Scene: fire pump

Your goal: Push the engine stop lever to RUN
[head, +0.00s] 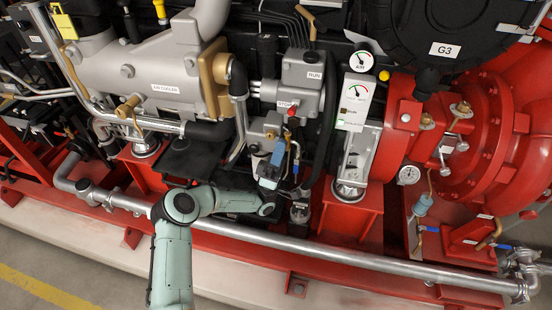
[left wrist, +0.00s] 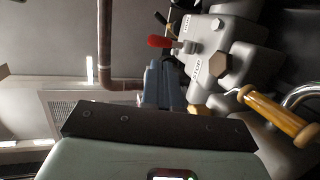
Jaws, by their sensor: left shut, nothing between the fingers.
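The engine stop lever has a red knob (head: 292,112) and sits on the grey governor housing (head: 300,92), between a STOP label (head: 287,104) and a RUN label (head: 313,76). The knob appears to lie nearer the STOP label. In the left wrist view the red knob (left wrist: 160,41) points left from the housing. My left gripper (head: 279,143) is shut and empty, just below the knob in the head view. Its blue-grey fingers (left wrist: 165,65) end close to the knob in the wrist view; I cannot tell whether they touch it. My right gripper is not in view.
A silver pipe (head: 330,254) runs along the front, below my left arm. A gauge panel (head: 355,103) stands right of the housing, and a grey manifold (head: 150,75) lies left. In the wrist view an orange-handled part (left wrist: 275,115) is right of the fingers.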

§ **The request**
Output the material word for word, omitting its pictures.

§ **The solution**
Scene: fire pump

Your goal: Push the engine stop lever to RUN
[head, +0.00s] 
[left wrist, +0.00s] 
Jaws, by their sensor: left shut, nothing between the fingers.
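The engine stop lever has a red knob (head: 292,112) and sits on the grey governor housing (head: 300,92), between a STOP label (head: 287,104) and a RUN label (head: 313,76). The knob appears to lie nearer the STOP label. In the left wrist view the red knob (left wrist: 160,41) points left from the housing. My left gripper (head: 279,143) is shut and empty, just below the knob in the head view. Its blue-grey fingers (left wrist: 165,65) end close to the knob in the wrist view; I cannot tell whether they touch it. My right gripper is not in view.
A silver pipe (head: 330,254) runs along the front, below my left arm. A gauge panel (head: 355,103) stands right of the housing, and a grey manifold (head: 150,75) lies left. In the wrist view an orange-handled part (left wrist: 275,115) is right of the fingers.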

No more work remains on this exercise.